The opening track, “World Peace is None of Your Business,” details several atrocities committed by governments and informs the reader that “every time you vote you support the process.” Like the Old Man Yelling at a Cloud, in his age Morrissey seems to have become more blunt in his politics. That is most evident in his strongest political passion, animal rights, which inform several of the tracks here. “The Bullfighter Dies,” includes the lyrics “the bullfighter dies / and nobody cries / because everyone wants the bull to survive,” which seems especially lazy in contrast to other Moz lyrics, not simply for its obvious and approximate rhymes. Had “Cemetry Gates” been written this way, it would have went “I stole the words from Wilde / because his diction drives me wild.”

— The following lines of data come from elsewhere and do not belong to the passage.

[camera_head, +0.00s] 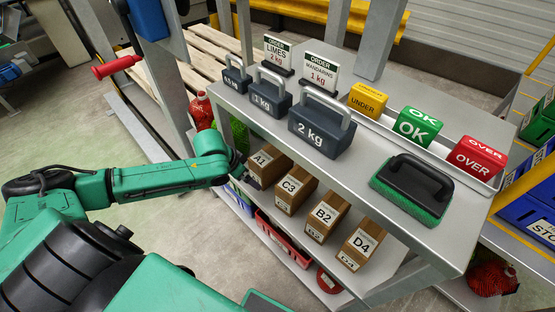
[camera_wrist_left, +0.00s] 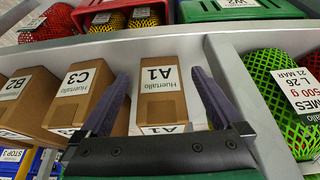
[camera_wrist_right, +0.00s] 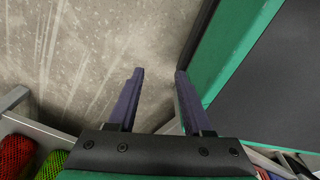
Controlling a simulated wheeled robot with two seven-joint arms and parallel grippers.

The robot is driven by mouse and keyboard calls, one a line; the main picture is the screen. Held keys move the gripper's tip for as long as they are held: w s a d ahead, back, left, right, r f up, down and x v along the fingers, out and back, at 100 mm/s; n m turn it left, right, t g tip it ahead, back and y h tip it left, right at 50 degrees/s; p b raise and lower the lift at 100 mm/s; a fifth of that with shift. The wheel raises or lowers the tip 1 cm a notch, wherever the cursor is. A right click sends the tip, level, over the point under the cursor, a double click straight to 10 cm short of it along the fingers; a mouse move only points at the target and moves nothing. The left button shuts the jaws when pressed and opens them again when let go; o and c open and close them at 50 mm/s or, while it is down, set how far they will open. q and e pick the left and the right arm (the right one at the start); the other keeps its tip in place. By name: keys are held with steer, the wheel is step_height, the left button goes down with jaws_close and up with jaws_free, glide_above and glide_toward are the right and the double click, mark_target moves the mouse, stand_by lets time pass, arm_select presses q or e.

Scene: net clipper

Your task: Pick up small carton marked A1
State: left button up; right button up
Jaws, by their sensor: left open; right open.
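The small brown carton marked A1 (camera_head: 266,164) stands at the left end of a row of cartons on the shelf below the top surface. In the left wrist view the A1 carton (camera_wrist_left: 159,98) lies between the two fingers of my open left gripper (camera_wrist_left: 158,90); I cannot tell whether they touch it. In the head view my left gripper (camera_head: 240,168) is at the left side of A1, partly hidden by my arm. My right gripper (camera_wrist_right: 158,95) is open and empty, over bare floor in the right wrist view.
Cartons C3 (camera_head: 295,190), B2 (camera_head: 327,217) and D4 (camera_head: 361,244) stand right of A1. The grey top surface above holds weights, including a 2 kg weight (camera_head: 321,125). In the left wrist view a grey post and netted green bags (camera_wrist_left: 277,90) are right of A1.

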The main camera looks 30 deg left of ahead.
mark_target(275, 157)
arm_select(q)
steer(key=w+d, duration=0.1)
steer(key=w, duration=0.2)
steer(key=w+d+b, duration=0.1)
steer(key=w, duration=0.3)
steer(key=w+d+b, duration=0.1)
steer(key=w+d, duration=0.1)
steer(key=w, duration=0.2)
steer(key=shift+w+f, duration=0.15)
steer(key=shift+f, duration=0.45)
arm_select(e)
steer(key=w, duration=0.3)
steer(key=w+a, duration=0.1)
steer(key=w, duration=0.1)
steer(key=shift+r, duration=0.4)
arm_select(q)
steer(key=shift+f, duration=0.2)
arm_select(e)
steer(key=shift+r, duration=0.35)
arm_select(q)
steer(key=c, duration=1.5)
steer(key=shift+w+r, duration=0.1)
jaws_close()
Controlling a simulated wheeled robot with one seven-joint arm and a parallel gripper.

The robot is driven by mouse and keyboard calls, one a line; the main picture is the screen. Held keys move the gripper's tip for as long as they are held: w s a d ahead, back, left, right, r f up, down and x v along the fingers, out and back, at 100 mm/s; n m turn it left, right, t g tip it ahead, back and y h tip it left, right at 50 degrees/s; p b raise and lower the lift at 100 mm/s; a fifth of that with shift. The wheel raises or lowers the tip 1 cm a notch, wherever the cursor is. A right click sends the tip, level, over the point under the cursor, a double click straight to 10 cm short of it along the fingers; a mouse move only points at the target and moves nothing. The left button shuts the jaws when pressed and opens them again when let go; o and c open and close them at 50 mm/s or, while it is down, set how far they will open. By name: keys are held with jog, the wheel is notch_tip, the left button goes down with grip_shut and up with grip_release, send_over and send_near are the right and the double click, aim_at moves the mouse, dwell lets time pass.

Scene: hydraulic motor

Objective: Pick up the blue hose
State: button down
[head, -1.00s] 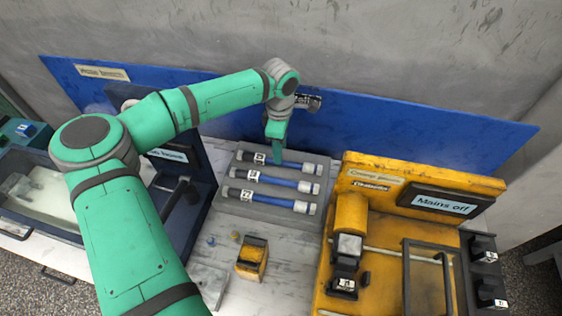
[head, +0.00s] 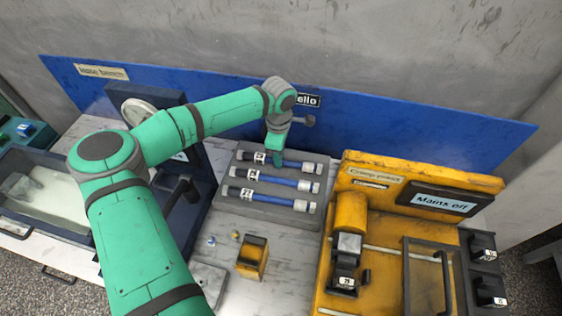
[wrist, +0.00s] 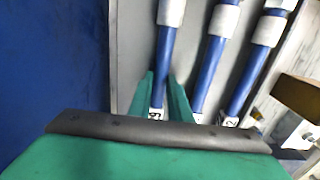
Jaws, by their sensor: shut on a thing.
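Three blue hoses with pale end fittings and white number tags lie side by side on a grey tray (head: 228,207) in the head view. My gripper (head: 274,161) points down at the far hose (head: 298,165), near its middle. In the wrist view my green fingers (wrist: 163,90) stand on either side of that hose (wrist: 165,52), shut on it. It appears still at tray level; a lift cannot be made out. The middle hose (head: 279,181) and the near hose (head: 278,199) lie free beside it. My fingers hide a short part of the far hose.
A blue back panel (head: 400,150) rises behind the tray. A yellow test stand (head: 345,170) with a "Mains off" display stands at the right. A small yellow block (head: 252,257) sits in front on the bench. A dark machine (head: 192,215) stands at the left.

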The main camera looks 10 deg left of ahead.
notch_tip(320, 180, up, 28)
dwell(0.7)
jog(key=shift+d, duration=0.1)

More than just lyrically, the sense of play from Morrissey’s utterances seem more absent here than before. The groaning, altering, yodeling, sarcasm and interjections are largely abandoned on this record. That is, the “staged ineptitude” of his singing is gone, in favour of a more straightforward singing style (matching the straightforward, modern rock production.) Hopps provides the “sacrificial” nature that Morrissey sings the words “live or die” on “ Heaven Knows I’m Miserable Now,” in contrast to how the rest of the lyrics are sung. The melisma-by-way-of-yodelling that is a signature way in which Morrissey has sung (think “what difference does it may-ay-ayyyke”) is almost completely absent. Both lyrically and in performance, a consistent trend on this album is a shying away from a sense of play or camp and towards the literal voice which he has rejected so often in the past.

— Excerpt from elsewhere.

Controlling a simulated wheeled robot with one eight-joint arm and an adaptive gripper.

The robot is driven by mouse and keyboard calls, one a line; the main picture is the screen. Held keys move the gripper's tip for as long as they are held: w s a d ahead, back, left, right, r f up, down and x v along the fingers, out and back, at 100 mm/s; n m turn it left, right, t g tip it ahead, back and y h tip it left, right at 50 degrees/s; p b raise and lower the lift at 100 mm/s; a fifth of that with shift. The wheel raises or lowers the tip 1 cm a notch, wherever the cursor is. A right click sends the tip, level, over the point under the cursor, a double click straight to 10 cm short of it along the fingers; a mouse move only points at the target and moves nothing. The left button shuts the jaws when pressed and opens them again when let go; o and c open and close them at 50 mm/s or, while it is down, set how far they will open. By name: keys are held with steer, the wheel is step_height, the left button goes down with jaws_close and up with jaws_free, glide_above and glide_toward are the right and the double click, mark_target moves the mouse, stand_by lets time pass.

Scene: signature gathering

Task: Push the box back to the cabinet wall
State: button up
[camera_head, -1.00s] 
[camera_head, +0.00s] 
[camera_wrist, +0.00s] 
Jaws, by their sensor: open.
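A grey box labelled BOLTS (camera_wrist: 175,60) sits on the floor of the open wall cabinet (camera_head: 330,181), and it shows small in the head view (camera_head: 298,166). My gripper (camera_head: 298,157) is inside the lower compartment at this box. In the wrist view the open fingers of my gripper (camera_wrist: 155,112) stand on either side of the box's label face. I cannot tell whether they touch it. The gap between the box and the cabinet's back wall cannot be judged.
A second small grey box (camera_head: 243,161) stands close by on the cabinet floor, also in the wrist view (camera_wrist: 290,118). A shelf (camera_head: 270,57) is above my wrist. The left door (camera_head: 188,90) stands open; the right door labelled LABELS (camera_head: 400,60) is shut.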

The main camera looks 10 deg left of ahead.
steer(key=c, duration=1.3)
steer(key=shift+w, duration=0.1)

This too is perhaps in line with critical evaluations of Morrissey. Hopps notes that “writing about Morrissey feels a little like Monty Python’s ‘Spanish Inquisition’ sketch, as one is forever having to back up and begin again to take in some additional, often contradictory perspective.” And so it may be that the Morrissey of 2014 isn’t so interested in the projection of a character that he has been presenting in the past. Largely, the Morrissey that we all know and many love is a finely honed series of idiosyncrasies through the lens of a playful spirit. The Stephen Patrick of World Peace is None of Your Business is not Morrissey, or at least the Morrissey we have always loved. Which perhaps makes it the most Morrissey album of all.